Vermont AG pushes marijuana banking, critics warn of drug cartel money laundering

By Guy Page

Vermont Attorney General Charity Clark has joined a coalition of attorneys general from across the country in urging Congress to pass a law allowing state-regulated cannabis businesses to use the federally-regulating banking system. 

Cannabis growing, production and sale is currently illegal under federal law, and state-legal businesses are not permitted to access any banking services. 

In a letter sent this week to congressional leaders, the attorneys general argue that federal restrictions preventing banks from working with legal cannabis companies have created serious public safety and financial oversight problems.

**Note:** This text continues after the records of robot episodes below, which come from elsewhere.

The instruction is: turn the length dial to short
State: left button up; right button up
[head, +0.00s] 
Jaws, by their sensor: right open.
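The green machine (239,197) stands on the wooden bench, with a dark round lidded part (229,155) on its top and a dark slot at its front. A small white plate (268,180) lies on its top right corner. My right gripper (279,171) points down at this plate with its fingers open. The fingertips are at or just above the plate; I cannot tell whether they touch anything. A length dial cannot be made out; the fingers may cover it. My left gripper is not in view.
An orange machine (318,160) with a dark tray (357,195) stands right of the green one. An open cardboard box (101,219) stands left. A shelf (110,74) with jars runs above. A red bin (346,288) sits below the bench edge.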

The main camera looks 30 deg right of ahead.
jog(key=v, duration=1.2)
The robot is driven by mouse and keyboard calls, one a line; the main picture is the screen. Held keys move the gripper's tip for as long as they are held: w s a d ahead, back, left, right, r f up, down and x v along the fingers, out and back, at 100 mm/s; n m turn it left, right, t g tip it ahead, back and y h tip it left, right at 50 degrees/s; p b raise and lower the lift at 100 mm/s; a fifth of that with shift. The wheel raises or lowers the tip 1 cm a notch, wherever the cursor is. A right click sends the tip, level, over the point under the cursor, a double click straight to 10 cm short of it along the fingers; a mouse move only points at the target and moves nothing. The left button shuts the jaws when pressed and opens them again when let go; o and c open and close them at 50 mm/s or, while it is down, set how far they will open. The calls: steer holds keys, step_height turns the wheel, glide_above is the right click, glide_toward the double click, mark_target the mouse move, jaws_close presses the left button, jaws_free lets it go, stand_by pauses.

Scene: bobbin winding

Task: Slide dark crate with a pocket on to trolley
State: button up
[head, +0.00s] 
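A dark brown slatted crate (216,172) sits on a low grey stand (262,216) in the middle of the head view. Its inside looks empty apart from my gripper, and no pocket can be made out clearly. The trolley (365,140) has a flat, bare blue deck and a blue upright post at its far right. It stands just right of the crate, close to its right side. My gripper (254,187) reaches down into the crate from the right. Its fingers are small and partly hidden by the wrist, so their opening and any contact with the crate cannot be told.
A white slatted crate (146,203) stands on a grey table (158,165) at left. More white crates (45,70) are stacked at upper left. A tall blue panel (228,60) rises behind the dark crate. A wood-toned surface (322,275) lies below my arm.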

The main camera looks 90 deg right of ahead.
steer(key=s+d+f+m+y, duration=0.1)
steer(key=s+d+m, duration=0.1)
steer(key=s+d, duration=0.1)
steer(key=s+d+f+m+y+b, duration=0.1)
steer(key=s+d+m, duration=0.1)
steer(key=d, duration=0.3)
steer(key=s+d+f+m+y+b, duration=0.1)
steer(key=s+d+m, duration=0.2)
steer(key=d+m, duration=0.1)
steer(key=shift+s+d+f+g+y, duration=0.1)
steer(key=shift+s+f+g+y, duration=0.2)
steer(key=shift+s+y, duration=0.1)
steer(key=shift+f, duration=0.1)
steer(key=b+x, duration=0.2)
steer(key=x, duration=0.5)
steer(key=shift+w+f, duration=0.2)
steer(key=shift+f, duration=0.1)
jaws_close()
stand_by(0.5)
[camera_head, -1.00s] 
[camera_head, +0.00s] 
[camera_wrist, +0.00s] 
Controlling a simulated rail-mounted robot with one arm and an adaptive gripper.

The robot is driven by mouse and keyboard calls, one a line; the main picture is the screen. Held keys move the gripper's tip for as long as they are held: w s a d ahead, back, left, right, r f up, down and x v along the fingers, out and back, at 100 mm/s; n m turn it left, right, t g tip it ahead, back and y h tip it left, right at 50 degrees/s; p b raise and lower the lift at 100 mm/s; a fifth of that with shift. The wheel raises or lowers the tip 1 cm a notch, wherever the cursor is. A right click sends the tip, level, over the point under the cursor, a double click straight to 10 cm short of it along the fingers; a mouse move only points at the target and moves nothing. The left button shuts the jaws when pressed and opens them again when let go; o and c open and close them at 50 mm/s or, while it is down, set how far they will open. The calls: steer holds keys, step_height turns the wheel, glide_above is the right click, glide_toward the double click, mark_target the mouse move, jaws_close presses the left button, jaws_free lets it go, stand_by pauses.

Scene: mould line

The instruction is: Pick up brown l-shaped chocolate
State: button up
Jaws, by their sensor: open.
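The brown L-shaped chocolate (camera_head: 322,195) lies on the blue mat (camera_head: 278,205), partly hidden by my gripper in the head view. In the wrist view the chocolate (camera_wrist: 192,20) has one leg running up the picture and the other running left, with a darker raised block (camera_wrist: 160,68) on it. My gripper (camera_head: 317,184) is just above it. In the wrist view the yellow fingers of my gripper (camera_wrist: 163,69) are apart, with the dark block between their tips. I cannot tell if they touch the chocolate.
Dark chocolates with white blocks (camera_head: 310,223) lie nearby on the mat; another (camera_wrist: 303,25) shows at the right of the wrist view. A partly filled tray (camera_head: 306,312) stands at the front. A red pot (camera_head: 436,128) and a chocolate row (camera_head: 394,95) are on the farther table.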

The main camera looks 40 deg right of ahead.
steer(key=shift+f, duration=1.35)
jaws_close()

Because most cannabis businesses are forced to operate in cash, they are at increased risk of robbery and financial crimes, the letter states.

Opponents of SAFER (Secure And Fair Enforcement Regulation) banking legislation, long sought by the marijuana industry, say it could lead to higher THC levels and money laundering by cartels. (VDC was unable to find current SAFER legislation on the Congress.gov website.)

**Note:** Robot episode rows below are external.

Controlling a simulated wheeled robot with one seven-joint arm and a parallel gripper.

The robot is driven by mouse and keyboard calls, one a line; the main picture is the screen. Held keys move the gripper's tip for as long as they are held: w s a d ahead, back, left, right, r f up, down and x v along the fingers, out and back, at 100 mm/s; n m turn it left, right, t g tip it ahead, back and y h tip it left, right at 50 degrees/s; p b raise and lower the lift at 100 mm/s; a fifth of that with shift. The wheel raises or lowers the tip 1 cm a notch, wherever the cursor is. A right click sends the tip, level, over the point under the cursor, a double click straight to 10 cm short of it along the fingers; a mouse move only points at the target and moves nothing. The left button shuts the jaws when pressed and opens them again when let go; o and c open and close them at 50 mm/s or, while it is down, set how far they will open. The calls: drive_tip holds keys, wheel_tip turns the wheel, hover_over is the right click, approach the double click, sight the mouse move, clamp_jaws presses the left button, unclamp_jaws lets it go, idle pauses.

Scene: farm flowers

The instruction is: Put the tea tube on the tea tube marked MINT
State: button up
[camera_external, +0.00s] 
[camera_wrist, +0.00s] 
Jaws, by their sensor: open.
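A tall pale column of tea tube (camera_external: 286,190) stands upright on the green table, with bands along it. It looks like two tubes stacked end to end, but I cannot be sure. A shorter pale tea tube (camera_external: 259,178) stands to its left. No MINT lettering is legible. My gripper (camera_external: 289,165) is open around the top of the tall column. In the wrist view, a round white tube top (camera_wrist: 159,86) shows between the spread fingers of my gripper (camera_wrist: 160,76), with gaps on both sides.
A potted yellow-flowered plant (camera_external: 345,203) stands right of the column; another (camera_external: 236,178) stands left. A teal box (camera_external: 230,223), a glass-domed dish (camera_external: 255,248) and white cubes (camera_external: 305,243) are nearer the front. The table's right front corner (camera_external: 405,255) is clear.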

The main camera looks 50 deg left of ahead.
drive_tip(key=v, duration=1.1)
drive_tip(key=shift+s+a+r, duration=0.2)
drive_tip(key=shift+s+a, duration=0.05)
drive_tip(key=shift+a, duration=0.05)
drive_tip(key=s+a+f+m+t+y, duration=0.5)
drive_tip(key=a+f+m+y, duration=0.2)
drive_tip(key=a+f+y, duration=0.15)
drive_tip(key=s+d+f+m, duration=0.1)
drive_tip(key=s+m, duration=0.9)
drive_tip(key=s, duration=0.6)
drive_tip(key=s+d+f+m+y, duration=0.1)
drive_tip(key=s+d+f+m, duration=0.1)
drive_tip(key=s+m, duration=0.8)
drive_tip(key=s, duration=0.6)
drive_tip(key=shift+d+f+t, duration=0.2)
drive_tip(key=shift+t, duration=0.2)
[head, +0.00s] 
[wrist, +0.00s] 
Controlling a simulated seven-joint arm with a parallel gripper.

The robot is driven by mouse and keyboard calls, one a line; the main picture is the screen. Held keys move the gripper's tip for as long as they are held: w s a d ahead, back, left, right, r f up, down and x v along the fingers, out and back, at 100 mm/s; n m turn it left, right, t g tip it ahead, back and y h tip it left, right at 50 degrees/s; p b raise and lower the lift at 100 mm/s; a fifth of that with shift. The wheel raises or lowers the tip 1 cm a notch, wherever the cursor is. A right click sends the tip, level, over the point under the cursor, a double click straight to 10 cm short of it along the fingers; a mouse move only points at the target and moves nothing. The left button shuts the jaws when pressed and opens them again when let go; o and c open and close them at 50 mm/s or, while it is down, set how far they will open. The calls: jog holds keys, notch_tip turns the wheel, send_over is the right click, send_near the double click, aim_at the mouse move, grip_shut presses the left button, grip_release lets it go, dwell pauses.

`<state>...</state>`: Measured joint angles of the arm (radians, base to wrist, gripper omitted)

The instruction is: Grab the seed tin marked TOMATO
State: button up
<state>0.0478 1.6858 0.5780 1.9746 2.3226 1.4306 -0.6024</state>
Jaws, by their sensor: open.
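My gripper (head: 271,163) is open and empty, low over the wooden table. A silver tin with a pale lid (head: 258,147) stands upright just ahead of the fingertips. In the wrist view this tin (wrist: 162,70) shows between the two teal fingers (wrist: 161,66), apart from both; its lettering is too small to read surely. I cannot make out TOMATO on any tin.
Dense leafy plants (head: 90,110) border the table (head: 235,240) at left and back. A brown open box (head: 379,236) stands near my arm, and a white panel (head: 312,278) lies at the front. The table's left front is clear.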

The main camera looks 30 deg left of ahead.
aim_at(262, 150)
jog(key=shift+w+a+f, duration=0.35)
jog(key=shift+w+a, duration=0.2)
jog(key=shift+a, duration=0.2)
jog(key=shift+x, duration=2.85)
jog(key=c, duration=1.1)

In 2023, Sen. Pete Ricketts (R-Nevada) and three other senators expressed their concerns about how the SAFER Banking Act would facilitate money laundering for drug cartels as well as investments in the industry that could lead to even higher THC potency in marijuana products. The letter was signed by Ricketts and Senators John Cornyn (R-TX), Ted Budd (R-NC), and James Lankford (R-OK).

“The growth of the marijuana industry has already caused THC potency to skyrocket from 2-5% in the 1970s to 99% in many concentrates sold today,” the senators wrote. “The significant mental health damage to youth caused by these products will only worsen with the passage of the SAFER Banking Act, as the industry will use new investments to increase potency further and bring in new users, including children. Marijuana use is associated with psychosis, motor vehicle accidents, respiratory problems, and low birth weight.”

“This legislation also compromises the integrity of the United States banking system by giving banks government approval to participate in illegal activity, setting a dangerous new precedent,” the senators continued. “Allowing banking access to a Schedule I drug sets a dangerous legal precedent and will help facilitate money laundering for drug cartels.”

“Cannabis businesses that operate legally under state law shouldn’t be forced into the shadows of the financial system,” Clark said. “The SAFER Banking Act would provide clear, common-sense guidelines for financial institutions while supporting public safety, tax enforcement, and state regulatory oversight.”

48 out of 247 Vermont towns and cities have opted into retail sales, which is about 32% of municipalities throughout the state, according to Vermontgrowers.org. Sales from Vermont’s legal marijuana industry for the first four months of 2025 was $46 million. 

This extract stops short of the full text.